Your goal —
Sift the material for lines containing "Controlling", and return them.

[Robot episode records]

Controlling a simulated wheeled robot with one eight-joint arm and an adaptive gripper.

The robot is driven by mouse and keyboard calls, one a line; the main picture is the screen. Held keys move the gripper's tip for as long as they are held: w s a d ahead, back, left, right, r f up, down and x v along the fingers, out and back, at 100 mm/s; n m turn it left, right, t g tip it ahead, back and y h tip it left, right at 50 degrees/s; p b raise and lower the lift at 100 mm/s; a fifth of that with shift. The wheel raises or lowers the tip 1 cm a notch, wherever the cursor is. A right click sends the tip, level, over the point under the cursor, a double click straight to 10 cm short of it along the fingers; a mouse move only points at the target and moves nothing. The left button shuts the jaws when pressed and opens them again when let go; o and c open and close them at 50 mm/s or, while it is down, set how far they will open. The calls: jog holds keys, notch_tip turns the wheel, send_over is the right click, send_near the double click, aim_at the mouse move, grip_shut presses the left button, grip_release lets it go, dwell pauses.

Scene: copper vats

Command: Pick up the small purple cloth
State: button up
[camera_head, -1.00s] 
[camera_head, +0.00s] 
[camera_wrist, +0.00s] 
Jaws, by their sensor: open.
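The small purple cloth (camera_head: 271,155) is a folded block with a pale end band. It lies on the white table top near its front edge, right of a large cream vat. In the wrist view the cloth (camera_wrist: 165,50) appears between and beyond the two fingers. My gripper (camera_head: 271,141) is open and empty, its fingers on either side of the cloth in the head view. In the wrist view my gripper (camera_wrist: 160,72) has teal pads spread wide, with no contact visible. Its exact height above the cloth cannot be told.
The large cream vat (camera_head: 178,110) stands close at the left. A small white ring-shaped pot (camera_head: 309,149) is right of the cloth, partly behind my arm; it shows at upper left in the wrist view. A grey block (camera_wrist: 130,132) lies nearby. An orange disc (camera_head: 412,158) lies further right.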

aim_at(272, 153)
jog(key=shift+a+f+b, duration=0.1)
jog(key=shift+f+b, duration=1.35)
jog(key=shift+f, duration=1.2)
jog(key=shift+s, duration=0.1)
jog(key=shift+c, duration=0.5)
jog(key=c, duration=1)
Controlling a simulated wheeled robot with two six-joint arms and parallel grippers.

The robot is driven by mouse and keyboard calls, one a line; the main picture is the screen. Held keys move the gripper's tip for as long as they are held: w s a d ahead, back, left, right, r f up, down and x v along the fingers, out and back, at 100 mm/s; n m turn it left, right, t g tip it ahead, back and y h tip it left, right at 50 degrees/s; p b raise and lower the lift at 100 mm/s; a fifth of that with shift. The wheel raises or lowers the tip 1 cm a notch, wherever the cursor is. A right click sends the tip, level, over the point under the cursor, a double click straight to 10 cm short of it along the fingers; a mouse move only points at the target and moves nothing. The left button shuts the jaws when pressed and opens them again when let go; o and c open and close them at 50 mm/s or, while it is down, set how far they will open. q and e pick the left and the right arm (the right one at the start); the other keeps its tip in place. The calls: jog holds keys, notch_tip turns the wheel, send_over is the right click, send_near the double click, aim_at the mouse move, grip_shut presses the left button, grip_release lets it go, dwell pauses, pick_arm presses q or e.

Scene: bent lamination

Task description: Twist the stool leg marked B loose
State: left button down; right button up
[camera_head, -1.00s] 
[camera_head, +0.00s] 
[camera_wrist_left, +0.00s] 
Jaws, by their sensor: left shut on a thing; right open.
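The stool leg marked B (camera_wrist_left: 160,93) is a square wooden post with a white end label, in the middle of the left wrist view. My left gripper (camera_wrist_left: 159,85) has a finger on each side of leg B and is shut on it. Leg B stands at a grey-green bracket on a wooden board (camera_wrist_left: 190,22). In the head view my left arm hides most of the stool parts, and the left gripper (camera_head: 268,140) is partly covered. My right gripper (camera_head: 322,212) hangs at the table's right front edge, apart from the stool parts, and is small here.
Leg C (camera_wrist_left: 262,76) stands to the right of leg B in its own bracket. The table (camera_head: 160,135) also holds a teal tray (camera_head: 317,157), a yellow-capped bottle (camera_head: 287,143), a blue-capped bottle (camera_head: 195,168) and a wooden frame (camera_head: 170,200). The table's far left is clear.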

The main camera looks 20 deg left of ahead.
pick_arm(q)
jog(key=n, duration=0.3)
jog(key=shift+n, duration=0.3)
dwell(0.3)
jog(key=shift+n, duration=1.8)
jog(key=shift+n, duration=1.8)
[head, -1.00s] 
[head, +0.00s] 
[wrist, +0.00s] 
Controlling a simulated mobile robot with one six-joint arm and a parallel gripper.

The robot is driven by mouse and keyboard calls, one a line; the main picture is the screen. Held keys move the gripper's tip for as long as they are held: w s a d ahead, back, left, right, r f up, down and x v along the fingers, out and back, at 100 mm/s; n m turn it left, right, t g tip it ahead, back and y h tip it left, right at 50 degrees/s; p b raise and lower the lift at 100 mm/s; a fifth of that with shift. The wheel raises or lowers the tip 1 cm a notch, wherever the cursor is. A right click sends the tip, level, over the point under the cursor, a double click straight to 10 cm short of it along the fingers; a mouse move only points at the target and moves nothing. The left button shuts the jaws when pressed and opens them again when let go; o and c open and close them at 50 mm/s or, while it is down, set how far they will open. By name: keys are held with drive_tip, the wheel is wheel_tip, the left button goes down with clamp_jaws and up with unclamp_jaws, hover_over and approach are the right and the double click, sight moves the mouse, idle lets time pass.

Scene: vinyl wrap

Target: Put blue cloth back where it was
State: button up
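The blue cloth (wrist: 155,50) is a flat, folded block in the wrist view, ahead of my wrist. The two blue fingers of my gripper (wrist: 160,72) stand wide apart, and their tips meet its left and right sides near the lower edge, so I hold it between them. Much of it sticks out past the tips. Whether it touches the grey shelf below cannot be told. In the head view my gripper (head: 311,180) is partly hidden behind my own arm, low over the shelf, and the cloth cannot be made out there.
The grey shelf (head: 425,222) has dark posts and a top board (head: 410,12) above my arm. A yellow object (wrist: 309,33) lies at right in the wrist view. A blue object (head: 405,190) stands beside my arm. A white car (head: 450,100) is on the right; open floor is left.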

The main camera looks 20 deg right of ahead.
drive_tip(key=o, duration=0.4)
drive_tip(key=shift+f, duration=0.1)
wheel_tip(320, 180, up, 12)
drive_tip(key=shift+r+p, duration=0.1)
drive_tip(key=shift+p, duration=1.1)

Exercise response —
Controlling a simulated wheeled robot with one eight-joint arm and an adaptive gripper.
Controlling a simulated wheeled robot with two six-joint arms and parallel grippers.
Controlling a simulated mobile robot with one six-joint arm and a parallel gripper.

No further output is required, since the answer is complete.